**Data supplied**

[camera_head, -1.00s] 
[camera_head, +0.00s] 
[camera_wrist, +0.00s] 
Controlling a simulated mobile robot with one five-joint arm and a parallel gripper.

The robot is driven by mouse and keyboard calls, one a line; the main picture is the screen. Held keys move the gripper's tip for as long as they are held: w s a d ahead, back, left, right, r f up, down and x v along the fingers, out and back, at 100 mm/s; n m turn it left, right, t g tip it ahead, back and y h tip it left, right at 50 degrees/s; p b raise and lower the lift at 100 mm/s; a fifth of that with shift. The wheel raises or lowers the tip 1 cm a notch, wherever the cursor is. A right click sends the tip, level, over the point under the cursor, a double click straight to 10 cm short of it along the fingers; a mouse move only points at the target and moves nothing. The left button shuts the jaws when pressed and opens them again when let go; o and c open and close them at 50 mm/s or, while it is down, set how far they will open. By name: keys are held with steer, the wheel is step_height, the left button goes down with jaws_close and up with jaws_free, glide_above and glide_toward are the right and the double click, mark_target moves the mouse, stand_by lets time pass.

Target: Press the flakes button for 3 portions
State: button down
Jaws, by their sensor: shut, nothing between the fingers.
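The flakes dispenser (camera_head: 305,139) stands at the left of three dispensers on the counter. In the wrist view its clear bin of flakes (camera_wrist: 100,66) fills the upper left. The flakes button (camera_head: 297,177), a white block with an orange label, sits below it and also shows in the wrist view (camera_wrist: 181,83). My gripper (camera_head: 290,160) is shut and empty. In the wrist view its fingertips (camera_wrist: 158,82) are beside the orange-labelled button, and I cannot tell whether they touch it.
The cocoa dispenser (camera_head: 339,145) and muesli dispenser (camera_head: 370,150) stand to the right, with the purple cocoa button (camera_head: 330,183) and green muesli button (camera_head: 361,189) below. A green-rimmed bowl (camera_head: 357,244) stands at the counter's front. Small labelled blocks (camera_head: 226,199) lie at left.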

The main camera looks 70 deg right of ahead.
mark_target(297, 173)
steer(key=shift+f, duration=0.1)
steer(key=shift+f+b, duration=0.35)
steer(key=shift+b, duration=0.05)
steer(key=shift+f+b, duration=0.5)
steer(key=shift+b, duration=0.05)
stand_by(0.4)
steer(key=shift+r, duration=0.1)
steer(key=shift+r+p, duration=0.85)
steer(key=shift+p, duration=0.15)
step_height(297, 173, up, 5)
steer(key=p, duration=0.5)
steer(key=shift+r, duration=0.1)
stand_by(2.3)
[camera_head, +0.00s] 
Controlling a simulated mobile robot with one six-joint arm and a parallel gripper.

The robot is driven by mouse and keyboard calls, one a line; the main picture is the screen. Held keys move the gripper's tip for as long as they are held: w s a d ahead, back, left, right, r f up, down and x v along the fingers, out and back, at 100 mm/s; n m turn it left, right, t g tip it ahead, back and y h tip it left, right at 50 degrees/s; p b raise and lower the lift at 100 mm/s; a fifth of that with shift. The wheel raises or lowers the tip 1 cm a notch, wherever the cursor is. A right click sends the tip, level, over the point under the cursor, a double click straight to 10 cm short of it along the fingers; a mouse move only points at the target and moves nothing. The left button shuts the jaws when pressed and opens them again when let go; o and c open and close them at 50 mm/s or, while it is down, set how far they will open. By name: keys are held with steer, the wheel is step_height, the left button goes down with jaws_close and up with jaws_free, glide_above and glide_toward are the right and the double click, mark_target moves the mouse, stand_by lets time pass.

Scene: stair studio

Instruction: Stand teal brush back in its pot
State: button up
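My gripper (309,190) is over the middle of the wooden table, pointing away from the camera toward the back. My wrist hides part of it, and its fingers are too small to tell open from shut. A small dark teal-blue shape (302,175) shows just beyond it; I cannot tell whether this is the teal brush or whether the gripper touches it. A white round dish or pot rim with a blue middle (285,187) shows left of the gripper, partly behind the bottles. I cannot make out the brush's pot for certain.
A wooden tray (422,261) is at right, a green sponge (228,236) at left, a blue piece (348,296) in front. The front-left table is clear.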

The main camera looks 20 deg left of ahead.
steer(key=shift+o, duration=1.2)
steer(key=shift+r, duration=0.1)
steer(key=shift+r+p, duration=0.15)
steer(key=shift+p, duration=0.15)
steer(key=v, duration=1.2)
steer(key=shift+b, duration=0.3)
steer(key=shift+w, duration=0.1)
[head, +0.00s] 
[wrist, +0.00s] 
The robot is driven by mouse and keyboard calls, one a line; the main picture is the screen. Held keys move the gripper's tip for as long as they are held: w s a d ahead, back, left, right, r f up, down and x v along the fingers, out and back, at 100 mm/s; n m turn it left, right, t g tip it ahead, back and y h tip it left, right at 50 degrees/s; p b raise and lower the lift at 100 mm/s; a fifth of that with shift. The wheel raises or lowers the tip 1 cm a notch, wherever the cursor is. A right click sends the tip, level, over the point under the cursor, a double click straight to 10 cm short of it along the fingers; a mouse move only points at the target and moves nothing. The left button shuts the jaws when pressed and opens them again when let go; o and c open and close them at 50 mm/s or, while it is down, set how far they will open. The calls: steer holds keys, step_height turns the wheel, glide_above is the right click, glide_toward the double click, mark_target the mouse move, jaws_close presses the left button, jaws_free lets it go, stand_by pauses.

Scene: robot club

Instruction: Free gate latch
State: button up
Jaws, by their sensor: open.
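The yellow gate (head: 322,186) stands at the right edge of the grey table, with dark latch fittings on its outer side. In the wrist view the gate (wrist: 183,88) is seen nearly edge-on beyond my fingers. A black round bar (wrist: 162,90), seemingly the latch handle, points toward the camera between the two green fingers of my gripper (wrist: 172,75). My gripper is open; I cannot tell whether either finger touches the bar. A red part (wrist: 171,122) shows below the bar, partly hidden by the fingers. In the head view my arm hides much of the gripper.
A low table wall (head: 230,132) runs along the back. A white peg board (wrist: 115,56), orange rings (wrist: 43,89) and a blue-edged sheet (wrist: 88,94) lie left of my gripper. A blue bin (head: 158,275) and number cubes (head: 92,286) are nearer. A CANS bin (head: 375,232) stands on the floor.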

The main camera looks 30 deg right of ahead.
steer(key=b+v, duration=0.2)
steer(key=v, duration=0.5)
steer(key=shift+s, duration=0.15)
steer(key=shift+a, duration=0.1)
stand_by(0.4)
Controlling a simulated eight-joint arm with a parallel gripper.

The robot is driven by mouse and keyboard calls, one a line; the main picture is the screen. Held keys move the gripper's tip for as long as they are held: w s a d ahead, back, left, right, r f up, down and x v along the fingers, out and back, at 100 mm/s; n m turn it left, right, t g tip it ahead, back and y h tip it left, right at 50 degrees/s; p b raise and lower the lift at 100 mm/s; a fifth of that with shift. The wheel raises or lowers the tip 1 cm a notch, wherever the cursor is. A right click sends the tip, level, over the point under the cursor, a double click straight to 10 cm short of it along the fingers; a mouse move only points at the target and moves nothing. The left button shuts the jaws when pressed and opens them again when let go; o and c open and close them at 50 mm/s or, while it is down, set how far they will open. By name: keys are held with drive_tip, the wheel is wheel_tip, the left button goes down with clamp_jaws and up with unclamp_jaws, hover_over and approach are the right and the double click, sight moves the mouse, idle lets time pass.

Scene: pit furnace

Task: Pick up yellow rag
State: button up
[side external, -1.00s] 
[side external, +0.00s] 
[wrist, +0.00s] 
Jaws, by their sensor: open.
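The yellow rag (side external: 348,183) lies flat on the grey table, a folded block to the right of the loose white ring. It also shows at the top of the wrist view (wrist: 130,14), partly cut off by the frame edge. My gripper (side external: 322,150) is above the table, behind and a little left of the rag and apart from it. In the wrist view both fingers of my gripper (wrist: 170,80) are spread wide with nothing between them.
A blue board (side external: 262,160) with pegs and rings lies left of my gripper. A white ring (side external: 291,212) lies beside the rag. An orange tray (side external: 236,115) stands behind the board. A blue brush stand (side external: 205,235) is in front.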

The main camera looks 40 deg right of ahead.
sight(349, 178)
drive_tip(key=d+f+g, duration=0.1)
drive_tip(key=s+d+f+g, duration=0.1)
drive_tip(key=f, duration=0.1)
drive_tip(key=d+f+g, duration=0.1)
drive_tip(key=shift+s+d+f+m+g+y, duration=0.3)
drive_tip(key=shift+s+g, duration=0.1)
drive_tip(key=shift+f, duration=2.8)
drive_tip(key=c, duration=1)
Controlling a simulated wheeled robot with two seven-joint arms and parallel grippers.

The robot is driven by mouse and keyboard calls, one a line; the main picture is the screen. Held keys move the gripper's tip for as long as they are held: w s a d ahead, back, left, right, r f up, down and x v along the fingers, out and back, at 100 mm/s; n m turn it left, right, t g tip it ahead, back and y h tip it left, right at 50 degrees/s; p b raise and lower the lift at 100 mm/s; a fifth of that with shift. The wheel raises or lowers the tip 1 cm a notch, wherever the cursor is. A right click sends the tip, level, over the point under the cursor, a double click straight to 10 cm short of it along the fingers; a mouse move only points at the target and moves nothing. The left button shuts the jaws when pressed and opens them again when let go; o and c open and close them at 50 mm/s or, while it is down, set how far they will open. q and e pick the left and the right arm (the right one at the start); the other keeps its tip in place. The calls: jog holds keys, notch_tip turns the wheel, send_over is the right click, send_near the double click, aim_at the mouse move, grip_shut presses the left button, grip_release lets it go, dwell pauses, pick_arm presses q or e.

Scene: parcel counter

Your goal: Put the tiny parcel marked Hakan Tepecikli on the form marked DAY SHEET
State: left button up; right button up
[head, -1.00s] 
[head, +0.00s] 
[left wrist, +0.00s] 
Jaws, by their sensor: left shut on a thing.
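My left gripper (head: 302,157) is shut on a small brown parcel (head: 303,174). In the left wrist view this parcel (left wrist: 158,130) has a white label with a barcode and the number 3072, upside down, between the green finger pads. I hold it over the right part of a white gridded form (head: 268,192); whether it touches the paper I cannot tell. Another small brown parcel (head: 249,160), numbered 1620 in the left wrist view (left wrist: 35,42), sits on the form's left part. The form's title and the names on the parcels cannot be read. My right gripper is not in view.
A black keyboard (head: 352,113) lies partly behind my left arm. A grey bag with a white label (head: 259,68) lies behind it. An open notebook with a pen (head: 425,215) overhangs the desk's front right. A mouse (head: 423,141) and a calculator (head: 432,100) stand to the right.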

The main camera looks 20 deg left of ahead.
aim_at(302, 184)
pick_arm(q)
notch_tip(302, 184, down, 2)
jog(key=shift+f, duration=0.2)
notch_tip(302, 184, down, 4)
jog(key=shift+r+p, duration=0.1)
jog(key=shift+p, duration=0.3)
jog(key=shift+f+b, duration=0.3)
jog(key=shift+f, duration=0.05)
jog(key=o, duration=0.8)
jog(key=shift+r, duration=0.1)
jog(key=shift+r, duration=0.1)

**Written exercise**
Take the lines from the start of the records through the line holding "Controlling a simulated mobile robot with one five-joint", both included, and please print them exactly, with nothing else.

**Task result**
[camera_head, -1.00s] 
[camera_head, +0.00s] 
[camera_wrist, +0.00s] 
Controlling a simulated mobile robot with one five-joint arm and a parallel gripper.

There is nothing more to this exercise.